Leadership fort, ca pour le coup on va voir ce qu’on va voir. Ou non d’ailleurs, si la tendance à ne pas donner une majorité au président se confirme après le brillant coup d’essai de mai-juin 2022.
En 2027, « Leadership fort », peut-être. « en capacité d’agir », j’en doute.
Car je pense que le système institutionnel est devenu durablement dysfonctionnel depuis 2022, pour une raison simple :
On a pris l’habitude d’élire le président sur une promesse d’hégémonie et sur la base d’un coup de poker majoritaire, et cela a fonctionné jusqu’en 2017 ; mais les clivages territoriaux et les polarités politiques sont devenus aujourd’hui trop puissants pour que l’Assemblée produise une coalition majoritaire.

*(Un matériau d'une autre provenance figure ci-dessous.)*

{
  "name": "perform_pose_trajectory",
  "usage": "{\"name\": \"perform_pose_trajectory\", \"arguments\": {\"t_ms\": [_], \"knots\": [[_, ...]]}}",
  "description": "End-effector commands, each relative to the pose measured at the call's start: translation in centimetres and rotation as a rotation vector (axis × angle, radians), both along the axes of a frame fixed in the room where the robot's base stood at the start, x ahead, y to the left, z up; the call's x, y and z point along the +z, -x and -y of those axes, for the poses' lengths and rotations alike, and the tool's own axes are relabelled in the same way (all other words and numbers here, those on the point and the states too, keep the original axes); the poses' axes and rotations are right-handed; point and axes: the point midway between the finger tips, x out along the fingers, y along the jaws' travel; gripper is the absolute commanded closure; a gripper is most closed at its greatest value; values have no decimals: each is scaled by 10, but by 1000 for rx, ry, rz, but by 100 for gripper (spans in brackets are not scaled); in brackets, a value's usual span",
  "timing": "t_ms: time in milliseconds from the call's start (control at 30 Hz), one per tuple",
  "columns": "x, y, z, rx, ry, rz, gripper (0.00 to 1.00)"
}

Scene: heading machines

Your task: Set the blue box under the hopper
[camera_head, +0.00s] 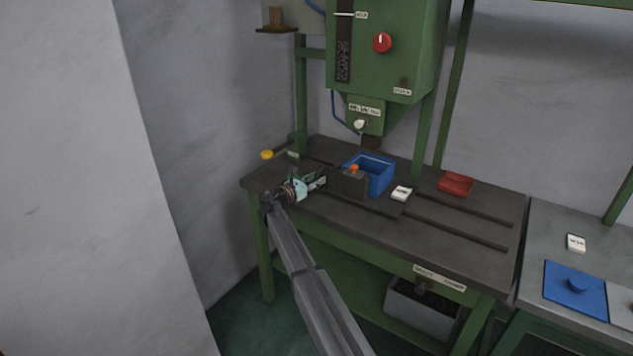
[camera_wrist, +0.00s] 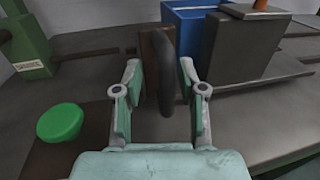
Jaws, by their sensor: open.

Il y a donc de grandes chances que 2027 reproduise 2022 :
1) un président porté par l’élection reine, accompagné de ses promesses législatives détaillées ;
2) un gouvernement de dévots, préempté dans la foulée ;
3) une mise en minorité frustrante du camp présidentiel aux législatives, avec une Assemblée orpheline et fragmentée, à qui on ne demande même pas de voter la confiance.
4) et donc des passages en force de l’exécutif en usant de l’arsenal constitutionnel (et notamment la menace atomique de la dissolution) pour protéger le gouvernement minoritaire d’éventuelles censures.
On ne peut décemment pas se contenter de ce destin institutionnel bancal, inefficace et autocratisant, et se consoler avec des ersatz de coalitions non-assumées.